#### Provided data
******

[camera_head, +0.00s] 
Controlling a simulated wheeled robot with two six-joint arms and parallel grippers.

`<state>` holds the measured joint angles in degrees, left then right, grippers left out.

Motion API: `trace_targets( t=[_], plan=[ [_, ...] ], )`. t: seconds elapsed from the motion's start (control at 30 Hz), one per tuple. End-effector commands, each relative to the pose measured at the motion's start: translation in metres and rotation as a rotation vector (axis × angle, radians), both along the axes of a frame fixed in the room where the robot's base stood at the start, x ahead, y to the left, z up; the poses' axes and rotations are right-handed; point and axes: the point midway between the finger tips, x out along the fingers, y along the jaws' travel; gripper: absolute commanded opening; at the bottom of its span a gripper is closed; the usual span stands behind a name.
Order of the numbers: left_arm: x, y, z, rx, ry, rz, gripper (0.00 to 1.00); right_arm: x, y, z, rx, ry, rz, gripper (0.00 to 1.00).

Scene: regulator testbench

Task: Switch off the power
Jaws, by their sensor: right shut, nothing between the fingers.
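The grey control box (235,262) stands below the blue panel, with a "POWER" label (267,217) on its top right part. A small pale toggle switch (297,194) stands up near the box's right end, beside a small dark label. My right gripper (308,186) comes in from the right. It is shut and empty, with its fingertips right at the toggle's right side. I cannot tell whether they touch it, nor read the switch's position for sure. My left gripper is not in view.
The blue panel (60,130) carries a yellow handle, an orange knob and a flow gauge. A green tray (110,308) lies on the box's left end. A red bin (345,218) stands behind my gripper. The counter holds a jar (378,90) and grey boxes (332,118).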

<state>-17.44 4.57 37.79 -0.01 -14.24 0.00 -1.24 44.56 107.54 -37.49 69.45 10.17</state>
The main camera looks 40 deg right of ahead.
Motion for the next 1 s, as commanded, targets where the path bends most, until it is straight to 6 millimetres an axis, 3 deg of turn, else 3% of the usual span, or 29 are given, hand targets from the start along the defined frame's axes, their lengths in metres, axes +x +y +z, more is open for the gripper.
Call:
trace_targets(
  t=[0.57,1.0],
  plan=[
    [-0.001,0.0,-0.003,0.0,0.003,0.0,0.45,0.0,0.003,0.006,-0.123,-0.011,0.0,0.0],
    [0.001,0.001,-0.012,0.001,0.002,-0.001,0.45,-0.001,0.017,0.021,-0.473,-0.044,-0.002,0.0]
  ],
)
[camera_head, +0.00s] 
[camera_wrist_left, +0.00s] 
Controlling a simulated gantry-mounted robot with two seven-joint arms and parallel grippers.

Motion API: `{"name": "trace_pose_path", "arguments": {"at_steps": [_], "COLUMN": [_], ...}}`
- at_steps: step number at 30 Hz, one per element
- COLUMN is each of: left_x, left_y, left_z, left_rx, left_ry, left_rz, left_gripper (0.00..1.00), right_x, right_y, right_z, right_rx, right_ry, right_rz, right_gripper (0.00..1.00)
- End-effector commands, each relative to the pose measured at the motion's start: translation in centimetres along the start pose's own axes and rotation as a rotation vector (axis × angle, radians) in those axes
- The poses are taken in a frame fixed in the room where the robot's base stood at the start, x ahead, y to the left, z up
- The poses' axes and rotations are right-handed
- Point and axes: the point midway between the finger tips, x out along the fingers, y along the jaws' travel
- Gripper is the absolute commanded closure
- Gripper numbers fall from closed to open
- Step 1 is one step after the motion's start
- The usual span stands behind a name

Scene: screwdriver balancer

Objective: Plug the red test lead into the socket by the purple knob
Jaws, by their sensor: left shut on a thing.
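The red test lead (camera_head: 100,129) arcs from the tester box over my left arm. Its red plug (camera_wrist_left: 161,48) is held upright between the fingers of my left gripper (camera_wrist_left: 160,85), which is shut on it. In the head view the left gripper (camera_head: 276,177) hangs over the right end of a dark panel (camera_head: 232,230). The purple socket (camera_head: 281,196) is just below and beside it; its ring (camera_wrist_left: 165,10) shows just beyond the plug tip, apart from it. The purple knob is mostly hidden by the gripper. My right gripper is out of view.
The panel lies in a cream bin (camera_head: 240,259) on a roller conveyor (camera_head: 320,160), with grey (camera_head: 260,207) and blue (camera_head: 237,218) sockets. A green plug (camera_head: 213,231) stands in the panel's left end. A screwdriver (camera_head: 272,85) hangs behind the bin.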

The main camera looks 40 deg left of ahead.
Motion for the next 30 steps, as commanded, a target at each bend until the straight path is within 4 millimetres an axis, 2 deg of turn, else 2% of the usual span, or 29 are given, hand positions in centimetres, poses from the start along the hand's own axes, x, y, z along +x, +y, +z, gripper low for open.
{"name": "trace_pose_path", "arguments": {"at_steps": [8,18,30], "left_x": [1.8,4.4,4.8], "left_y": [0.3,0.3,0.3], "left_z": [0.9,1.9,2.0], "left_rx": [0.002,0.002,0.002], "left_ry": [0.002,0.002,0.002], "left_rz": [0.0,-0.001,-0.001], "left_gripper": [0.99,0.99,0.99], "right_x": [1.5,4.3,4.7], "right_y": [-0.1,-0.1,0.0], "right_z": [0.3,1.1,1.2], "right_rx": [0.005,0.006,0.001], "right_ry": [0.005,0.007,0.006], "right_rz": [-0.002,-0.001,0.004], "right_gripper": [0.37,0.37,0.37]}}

******

#### What is asked
Repeat the lines above exactly.

#### Final answer
[camera_head, +0.00s] 
Controlling a simulated wheeled robot with two six-joint arms and parallel grippers.

`<state>` holds the measured joint angles in degrees, left then right, grippers left out.

Motion API: `trace_targets( t=[_], plan=[ [_, ...] ], )`. t: seconds elapsed from the motion's start (control at 30 Hz), one per tuple. End-effector commands, each relative to the pose measured at the motion's start: translation in metres and rotation as a rotation vector (axis × angle, radians), both along the axes of a frame fixed in the room where the robot's base stood at the start, x ahead, y to the left, z up; the poses' axes and rotations are right-handed; point and axes: the point midway between the finger tips, x out along the fingers, y along the jaws' travel; gripper: absolute commanded opening; at the bottom of its span a gripper is closed; the usual span stands behind a name.
Order of the numbers: left_arm: x, y, z, rx, ry, rz, gripper (0.00 to 1.00); right_arm: x, y, z, rx, ry, rz, gripper (0.00 to 1.00).

Scene: regulator testbench

Task: Switch off the power
Jaws, by their sensor: right shut, nothing between the fingers.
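The grey control box (235,262) stands below the blue panel, with a "POWER" label (267,217) on its top right part. A small pale toggle switch (297,194) stands up near the box's right end, beside a small dark label. My right gripper (308,186) comes in from the right. It is shut and empty, with its fingertips right at the toggle's right side. I cannot tell whether they touch it, nor read the switch's position for sure. My left gripper is not in view.
The blue panel (60,130) carries a yellow handle, an orange knob and a flow gauge. A green tray (110,308) lies on the box's left end. A red bin (345,218) stands behind my gripper. The counter holds a jar (378,90) and grey boxes (332,118).

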<state>-17.44 4.57 37.79 -0.01 -14.24 0.00 -1.24 44.56 107.54 -37.49 69.45 10.17</state>
The main camera looks 40 deg right of ahead.
Motion for the next 1 s, as commanded, targets where the path bends most, until it is straight to 6 millimetres an axis, 3 deg of turn, else 3% of the usual span, or 29 are given, hand targets from the start along the defined frame's axes, their lengths in metres, axes +x +y +z, more is open for the gripper.
Call:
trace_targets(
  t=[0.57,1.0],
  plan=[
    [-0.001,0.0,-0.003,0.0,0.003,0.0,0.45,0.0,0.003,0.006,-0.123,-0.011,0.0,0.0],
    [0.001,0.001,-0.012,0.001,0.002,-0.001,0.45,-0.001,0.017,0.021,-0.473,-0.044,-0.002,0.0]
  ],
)
[camera_head, +0.00s] 
[camera_wrist_left, +0.00s] 
Controlling a simulated gantry-mounted robot with two seven-joint arms and parallel grippers.

Motion API: `{"name": "trace_pose_path", "arguments": {"at_steps": [_], "COLUMN": [_], ...}}`
- at_steps: step number at 30 Hz, one per element
- COLUMN is each of: left_x, left_y, left_z, left_rx, left_ry, left_rz, left_gripper (0.00..1.00), right_x, right_y, right_z, right_rx, right_ry, right_rz, right_gripper (0.00..1.00)
- End-effector commands, each relative to the pose measured at the motion's start: translation in centimetres along the start pose's own axes and rotation as a rotation vector (axis × angle, radians) in those axes
- The poses are taken in a frame fixed in the room where the robot's base stood at the start, x ahead, y to the left, z up
- The poses' axes and rotations are right-handed
- Point and axes: the point midway between the finger tips, x out along the fingers, y along the jaws' travel
- Gripper is the absolute commanded closure
- Gripper numbers fall from closed to open
- Step 1 is one step after the motion's start
- The usual span stands behind a name

Scene: screwdriver balancer

Objective: Plug the red test lead into the socket by the purple knob
Jaws, by their sensor: left shut on a thing.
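The red test lead (camera_head: 100,129) arcs from the tester box over my left arm. Its red plug (camera_wrist_left: 161,48) is held upright between the fingers of my left gripper (camera_wrist_left: 160,85), which is shut on it. In the head view the left gripper (camera_head: 276,177) hangs over the right end of a dark panel (camera_head: 232,230). The purple socket (camera_head: 281,196) is just below and beside it; its ring (camera_wrist_left: 165,10) shows just beyond the plug tip, apart from it. The purple knob is mostly hidden by the gripper. My right gripper is out of view.
The panel lies in a cream bin (camera_head: 240,259) on a roller conveyor (camera_head: 320,160), with grey (camera_head: 260,207) and blue (camera_head: 237,218) sockets. A green plug (camera_head: 213,231) stands in the panel's left end. A screwdriver (camera_head: 272,85) hangs behind the bin.

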The main camera looks 40 deg left of ahead.
Motion for the next 30 steps, as commanded, a target at each bend until the straight path is within 4 millimetres an axis, 2 deg of turn, else 2% of the usual span, or 29 are given, hand positions in centimetres, poses from the start along the hand's own axes, x, y, z along +x, +y, +z, gripper low for open.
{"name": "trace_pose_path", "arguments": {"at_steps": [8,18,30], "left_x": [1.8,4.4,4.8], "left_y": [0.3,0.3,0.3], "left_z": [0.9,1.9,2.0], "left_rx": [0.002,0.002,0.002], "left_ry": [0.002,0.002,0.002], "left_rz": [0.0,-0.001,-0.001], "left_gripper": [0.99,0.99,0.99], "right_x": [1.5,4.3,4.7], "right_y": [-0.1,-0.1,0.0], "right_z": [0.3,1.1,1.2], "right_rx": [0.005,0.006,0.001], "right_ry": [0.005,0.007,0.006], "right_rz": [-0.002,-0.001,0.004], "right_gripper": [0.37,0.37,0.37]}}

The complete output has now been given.